SmartNics is a network adapter that is able to accelerate functionality and offload it from hardware (server CPU). The virtio driver is a generic network driver supported by the majority of Linux and Windows operating systems. It enables network layer abstraction by ensuring that generic virtio driver requests are translated (via virtio adapter) to NIC specific software requests. This allows full detachment from the cloud infrastructure and allows the VM operating system to be hardware (NIC) independent.

These technologies have a number of benefits:

  • Applications receive networking performance of SR-IOV while abstraction from underlying infrastructure is maintained

  • Compute nodes utilizes SDN with Contrail vRouter running in the SmartNIC hardware

  • DPDK accelerated and non-accelerated VM’s can share the same compute node without performance impact

  • Due to the ability to abstract from the underlying infrastructure, the lifecycles of the application and the (NIC) hardware are decoupled

With SmartNIC, DT Cloud Services supports any type of application or service from moderate to very high networking requirements, such as Telco-grade VNF’s. The architecture of SmartNIC is shown in Figure 1.

Figure 1. The SmartNIC architecture.

SmartNics with XVIO can provide almost the same networking performance across all NUMA nodes of the compute. Therefore, it is not (stringently) required to target the application placement in the same NUMA node as the SmartNic (Numa 0). It is important to note that placement in NUMA 1 can lead to a loss of networking performance (pps) of a few percent as illustrated in Figure 2.

Figure 2. VM performance depending on NUMA placement.

Network acceleration in Boron

In the Boron release, network acceleration is based on:

  • Legacy SR-IOV

  • DPDK acceleration for user workloads (VMs)

Legacy SR-IOV

We have two types of the compute nodes: Intel CPU based dual socket and AMD EPYC2 CPU based single socket. The following NIC models and NUMA placement are available for the legacy SR-IOV mode:

  • On the Intel CPU dual socket compute nodes the Intel x710 NIC is used for the user workload traffic (VMs) and this NIC is mounted in the NUMA0.

  • On the AMD EPYC2 CPU single socket compute nodes the Mellanox ConnectX-5 NIC is used for user workload.

DPDK acceleration

The Data Plane Development Kit (DPDK) is a set of data plane libraries and network interface controller drivers for fast packet processing. The DPDK implements a low overhead low-latency model for fast data plane performance and accesses devices via polling to eliminate the performance overhead of interrupt processing. DPDK leverages existing Intel Processor technologies like SIMD instructions (Singles Instruction Multiple Data), Huge pages memory, multiple Memory channels and Caching to provide acceleration with its own libraries.

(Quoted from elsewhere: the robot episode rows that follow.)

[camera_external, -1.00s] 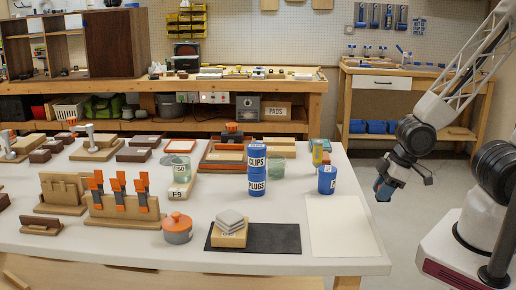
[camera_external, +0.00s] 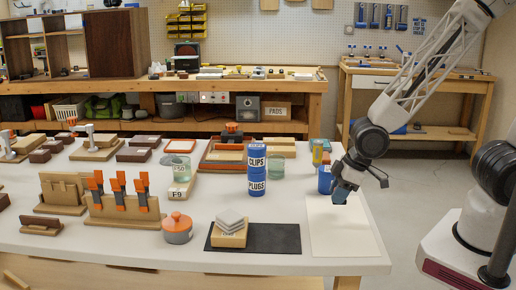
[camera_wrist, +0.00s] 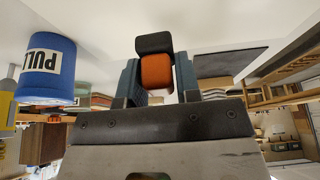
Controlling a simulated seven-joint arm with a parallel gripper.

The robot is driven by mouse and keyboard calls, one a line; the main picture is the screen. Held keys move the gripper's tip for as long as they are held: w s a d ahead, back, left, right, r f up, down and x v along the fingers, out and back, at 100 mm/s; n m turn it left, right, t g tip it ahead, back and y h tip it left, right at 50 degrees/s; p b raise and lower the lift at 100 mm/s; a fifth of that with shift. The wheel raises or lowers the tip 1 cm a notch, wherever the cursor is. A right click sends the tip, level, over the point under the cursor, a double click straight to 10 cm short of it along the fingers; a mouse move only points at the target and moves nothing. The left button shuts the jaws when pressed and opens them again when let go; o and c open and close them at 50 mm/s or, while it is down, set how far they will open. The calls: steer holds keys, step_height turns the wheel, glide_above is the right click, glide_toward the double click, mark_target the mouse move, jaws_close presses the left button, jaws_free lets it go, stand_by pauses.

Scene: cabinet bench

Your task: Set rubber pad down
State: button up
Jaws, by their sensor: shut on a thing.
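My gripper (camera_external: 340,196) is above the back part of the pale sheet (camera_external: 345,235) at the table's right front. In the wrist view its two fingers (camera_wrist: 158,88) are shut on a small rounded piece, taken as the rubber pad (camera_wrist: 155,71), with an orange face. A dark grey rounded part (camera_wrist: 154,42) shows at its far end; I cannot tell if it is one piece with the orange. The held piece is too small to make out in the external view.
A blue cup (camera_external: 325,180) stands close to the left of my gripper and shows large in the wrist view (camera_wrist: 45,68). Blue stacked tins (camera_external: 257,172) stand further left. A black mat (camera_external: 275,238) bears a wooden block with grey pads (camera_external: 231,222). The pale sheet is bare.

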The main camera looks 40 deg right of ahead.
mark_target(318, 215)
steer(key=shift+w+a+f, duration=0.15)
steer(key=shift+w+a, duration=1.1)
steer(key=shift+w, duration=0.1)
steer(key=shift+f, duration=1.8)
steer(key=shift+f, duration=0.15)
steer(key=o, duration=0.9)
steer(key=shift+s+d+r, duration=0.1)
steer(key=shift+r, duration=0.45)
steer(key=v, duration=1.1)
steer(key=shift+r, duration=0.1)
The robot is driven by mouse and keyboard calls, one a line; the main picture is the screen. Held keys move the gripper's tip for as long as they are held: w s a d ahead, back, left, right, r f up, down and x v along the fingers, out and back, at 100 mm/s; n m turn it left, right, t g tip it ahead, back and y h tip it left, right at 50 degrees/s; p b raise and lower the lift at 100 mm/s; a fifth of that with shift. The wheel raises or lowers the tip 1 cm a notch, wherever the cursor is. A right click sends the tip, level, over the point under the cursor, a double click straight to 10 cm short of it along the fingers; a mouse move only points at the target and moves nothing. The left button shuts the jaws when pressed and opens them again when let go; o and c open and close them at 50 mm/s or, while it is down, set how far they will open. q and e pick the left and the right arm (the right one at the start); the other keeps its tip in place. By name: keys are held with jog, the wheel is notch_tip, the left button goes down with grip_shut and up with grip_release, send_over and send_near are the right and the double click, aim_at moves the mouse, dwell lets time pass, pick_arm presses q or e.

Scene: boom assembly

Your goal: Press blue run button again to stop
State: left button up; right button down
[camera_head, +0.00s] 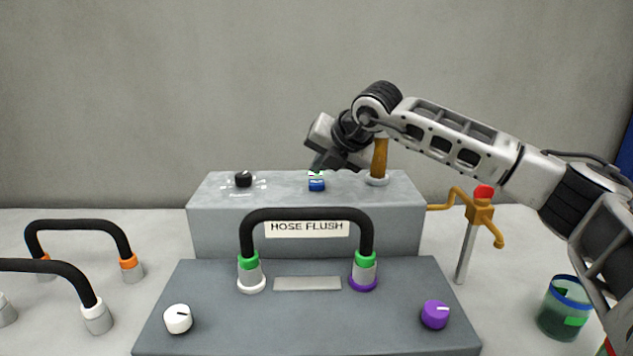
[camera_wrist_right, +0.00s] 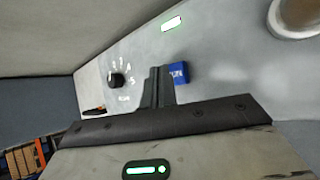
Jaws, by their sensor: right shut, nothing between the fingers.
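The blue run button (camera_head: 317,185) sits on top of the grey hose flush box (camera_head: 213,222), near its middle. A small green light shows just behind it. In the right wrist view the blue button (camera_wrist_right: 180,73) carries white lettering, and a lit green indicator (camera_wrist_right: 171,23) is on the panel beyond it. My right gripper (camera_head: 317,170) is shut and empty, its fingertips pointing down close over the button. In the right wrist view the closed fingers (camera_wrist_right: 160,75) appear right beside the button and partly cover it; I cannot tell whether they touch. My left gripper is out of view.
A black dial (camera_head: 243,179) is left of the button; a brown post (camera_head: 379,160) stands to its right, close to my wrist. In front, a black hose (camera_head: 307,215) arches over the lower panel with white (camera_head: 178,319) and purple (camera_head: 435,314) knobs. A yellow tap (camera_head: 480,212) stands right.

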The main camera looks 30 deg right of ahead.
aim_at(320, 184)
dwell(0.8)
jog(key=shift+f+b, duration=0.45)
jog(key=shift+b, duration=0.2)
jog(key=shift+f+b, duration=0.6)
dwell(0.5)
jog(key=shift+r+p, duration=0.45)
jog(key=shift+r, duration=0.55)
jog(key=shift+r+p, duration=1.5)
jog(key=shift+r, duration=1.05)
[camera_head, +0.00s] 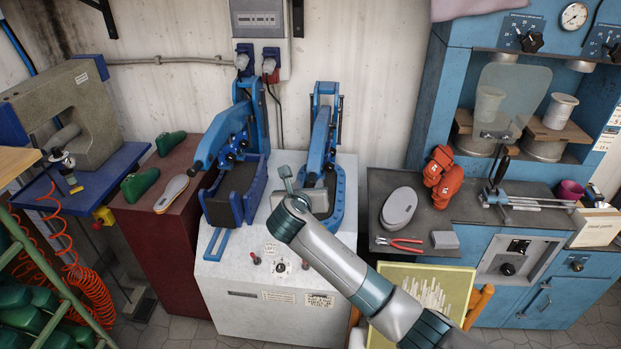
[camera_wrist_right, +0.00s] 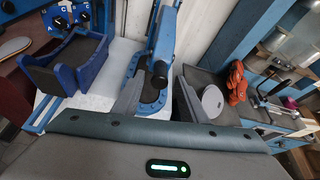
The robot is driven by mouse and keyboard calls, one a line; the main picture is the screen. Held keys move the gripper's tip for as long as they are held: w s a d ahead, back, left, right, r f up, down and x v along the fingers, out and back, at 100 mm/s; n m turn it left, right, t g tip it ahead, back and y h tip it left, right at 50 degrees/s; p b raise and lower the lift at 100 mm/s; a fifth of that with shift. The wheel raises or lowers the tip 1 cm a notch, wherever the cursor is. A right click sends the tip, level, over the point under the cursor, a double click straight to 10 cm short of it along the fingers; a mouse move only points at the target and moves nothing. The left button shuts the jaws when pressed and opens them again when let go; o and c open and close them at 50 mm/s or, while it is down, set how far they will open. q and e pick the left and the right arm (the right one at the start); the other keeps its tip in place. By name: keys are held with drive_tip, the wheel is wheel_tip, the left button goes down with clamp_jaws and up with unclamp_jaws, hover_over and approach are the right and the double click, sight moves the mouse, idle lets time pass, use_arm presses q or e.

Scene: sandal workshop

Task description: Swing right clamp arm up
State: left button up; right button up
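The white two-station press (camera_head: 265,290) carries a blue right clamp arm (camera_head: 320,140), which slopes down toward the front over its blue cradle (camera_head: 338,205). In the right wrist view the clamp arm (camera_wrist_right: 167,38) ends in a dark tip. My right gripper (camera_head: 303,190) reaches in from the lower right at the front of this arm. In the wrist view my right gripper (camera_wrist_right: 160,84) is open, one finger on each side of the tip. I cannot tell whether the fingers touch it. My left gripper is not in view.
The left clamp arm (camera_head: 220,138) slopes over its own blue cradle (camera_head: 250,205). A sole (camera_head: 172,193) and green lasts lie at the left.

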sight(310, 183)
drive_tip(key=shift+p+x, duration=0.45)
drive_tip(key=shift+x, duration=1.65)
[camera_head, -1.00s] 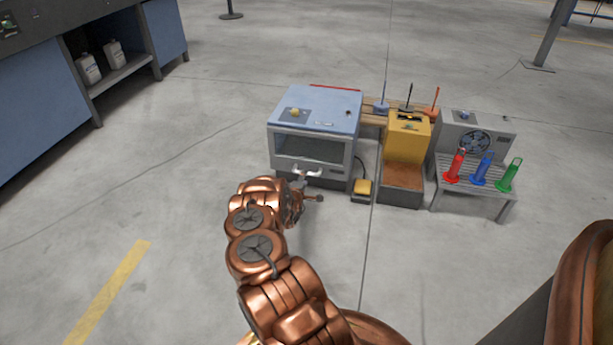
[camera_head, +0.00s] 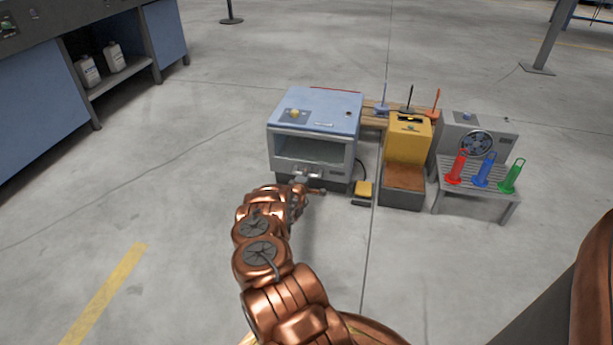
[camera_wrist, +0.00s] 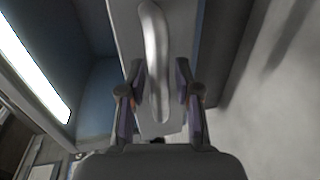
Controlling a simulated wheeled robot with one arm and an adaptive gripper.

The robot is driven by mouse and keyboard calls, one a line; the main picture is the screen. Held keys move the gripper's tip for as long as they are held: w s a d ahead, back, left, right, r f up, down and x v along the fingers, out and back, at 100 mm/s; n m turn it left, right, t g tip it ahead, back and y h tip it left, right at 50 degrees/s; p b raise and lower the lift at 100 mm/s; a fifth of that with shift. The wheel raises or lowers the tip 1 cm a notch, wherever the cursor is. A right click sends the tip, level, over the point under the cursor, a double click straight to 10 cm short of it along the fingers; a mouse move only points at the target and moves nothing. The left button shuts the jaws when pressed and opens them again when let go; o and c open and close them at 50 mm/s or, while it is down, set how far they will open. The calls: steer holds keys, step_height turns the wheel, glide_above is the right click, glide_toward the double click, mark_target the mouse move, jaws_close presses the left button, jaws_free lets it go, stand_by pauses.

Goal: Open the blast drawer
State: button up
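The blast cabinet (camera_head: 316,112) has a blue top and a grey front with a wide window. A silver handle (camera_head: 308,174) is low on its front; I take this to be the drawer handle. In the wrist view the curved silver handle (camera_wrist: 156,60) runs lengthwise on a grey panel (camera_wrist: 184,30). My gripper (camera_wrist: 162,75) has one finger on each side of the handle's nearer part, with gaps showing on both sides. In the head view my gripper (camera_head: 300,190) is at the cabinet's lower front, partly hidden by my arm. I cannot tell whether the drawer is slightly out.
A yellow pedal (camera_head: 363,188) lies on the floor right of the cabinet. Beside it are a yellow machine (camera_head: 407,140) and a slatted stand (camera_head: 478,193) with red, blue and green tools. The floor in front and left is clear. A blue workbench (camera_head: 40,110) stands far left.

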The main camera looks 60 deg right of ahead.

The Network workloads running its own application sits with network stack in user space and calls DPDK libraries for data plane functions, this includes processing incoming network frames at user level for exception processing than previous OS processing at kernel level. DPDK libraries utilize special CPU cores and memory at initialization time, including buffer pools, descriptor rings, and lock-less queues.

Huge pages

Huge pages is a technology used for efficient memory management. It enables processes operating on larger blocks of data between the memory access times, since it decreases the amount of memory address mapping. This needs to be configured in the Linux kernel, and is available for flavors of performance type (having dedicated resources).

The standard memory block (or page) size in Linux virtual memory management is 4K, whereas Huge pages allow up to 1GB blocks.

Network interfaces for VMs

Any on-boarded application and its VMs can by default get:

  1. Standard virtio interface on both «Shared compute nodes» and «Dedicated compute nodes».

  2. Legacy SR-IOV connection by special request and only on «Dedicated compute nodes».

After network acceleration has been enabled, the customer simply creates VMs of performance type on the SR-IOV port type. Standard and accelerated compute node configurations are shown in Table 1.

Compute node type

Standard

Accelerated

Shared

Port type: virtio

vCPU: shared

Huge pages disabled

Not available

Dedicated

Port type: virtio

vCPU: pinned

Huge pages enabled

Port type: SR-IOV

vCPU: pinned

Huge pages enabled

Table 1. Standard and accelerated compute node configurations.